### Exercise
Return each line of the listing that contains the string "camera".
== Data shown ==
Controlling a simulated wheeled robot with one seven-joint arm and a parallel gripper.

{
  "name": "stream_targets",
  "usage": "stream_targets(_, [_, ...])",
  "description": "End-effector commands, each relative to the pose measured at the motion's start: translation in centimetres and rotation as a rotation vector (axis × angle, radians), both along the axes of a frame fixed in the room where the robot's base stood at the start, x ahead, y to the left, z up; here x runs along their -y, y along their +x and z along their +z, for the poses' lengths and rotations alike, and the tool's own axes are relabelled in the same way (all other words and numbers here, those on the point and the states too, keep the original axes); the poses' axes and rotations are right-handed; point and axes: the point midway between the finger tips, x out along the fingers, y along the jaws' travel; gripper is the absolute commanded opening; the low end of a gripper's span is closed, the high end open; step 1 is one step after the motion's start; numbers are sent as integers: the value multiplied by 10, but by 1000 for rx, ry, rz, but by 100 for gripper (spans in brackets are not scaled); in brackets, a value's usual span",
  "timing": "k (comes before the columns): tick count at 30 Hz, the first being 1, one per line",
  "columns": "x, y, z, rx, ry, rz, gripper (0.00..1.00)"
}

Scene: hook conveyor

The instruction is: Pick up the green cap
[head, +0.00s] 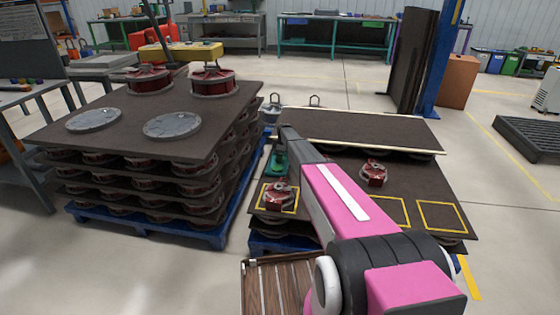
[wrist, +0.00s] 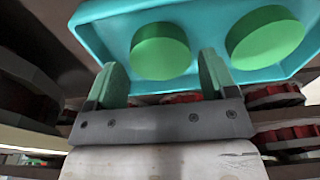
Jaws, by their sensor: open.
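In the wrist view, a green cap (wrist: 160,52) shows as a round disc on a teal holder (wrist: 205,14). A second green cap (wrist: 266,38) sits to its right on the same holder. My gripper (wrist: 163,78) is open, with one green-padded finger at the lower left of the first cap and the other at its lower right. The jaws look empty, and I cannot tell whether they touch the cap. The caps cannot be made out there.
A tall stack of dark boards (head: 120,100) with red-and-grey round parts stands on a blue pallet at left. A lower board (head: 330,195) with yellow squares carries red parts, one (head: 373,173) right of my arm. A dark panel (head: 360,128) lies behind.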

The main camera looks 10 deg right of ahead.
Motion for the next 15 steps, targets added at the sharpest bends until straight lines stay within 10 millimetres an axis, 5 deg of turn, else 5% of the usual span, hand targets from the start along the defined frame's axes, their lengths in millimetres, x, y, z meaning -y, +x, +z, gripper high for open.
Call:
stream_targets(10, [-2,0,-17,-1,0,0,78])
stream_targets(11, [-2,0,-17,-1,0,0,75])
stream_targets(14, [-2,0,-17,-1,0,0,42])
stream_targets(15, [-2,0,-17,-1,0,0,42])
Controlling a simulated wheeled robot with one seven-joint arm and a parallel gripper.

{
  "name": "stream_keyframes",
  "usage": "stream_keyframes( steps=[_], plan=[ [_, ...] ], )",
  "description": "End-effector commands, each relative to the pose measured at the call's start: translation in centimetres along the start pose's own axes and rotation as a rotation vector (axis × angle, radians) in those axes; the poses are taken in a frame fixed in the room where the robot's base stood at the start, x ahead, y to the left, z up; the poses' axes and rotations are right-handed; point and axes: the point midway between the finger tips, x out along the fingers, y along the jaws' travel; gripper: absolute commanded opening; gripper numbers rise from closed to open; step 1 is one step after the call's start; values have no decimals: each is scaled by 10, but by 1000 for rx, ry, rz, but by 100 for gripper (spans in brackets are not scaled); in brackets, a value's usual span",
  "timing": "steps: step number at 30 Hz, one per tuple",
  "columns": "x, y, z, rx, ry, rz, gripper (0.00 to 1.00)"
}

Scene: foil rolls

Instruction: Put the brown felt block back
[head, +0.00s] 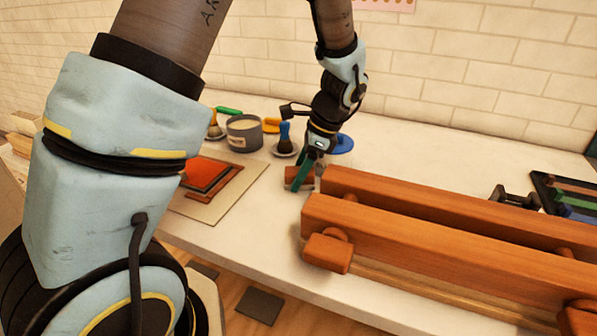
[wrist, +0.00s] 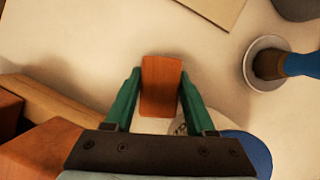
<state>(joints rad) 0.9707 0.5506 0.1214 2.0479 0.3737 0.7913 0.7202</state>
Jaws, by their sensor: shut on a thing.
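The brown felt block (wrist: 160,86) is an orange-brown piece between the green fingers of my gripper (wrist: 160,80) in the wrist view. The fingers press on its two sides. In the head view the block (head: 292,180) shows low at my gripper (head: 305,172), just left of the near ends of the long wooden rails. The green fingers partly cover it there. I cannot tell whether it touches the white table or is held slightly above it.
Long wooden rails (head: 440,232) fill the table's right front. A beige board (head: 226,206) with an orange-red sheet (head: 208,173) lies left. Behind stand a grey tin (head: 243,133), a blue-handled brush (head: 285,134) on a dish and a blue disc (head: 343,144). A dark rack (head: 545,190) stands far right.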

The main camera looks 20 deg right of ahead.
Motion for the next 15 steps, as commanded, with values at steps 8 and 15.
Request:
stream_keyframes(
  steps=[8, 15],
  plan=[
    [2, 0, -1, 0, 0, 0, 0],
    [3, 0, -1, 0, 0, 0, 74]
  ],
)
===
### Exercise answer
The main camera looks 10 deg right of ahead.
The main camera looks 20 deg right of ahead.

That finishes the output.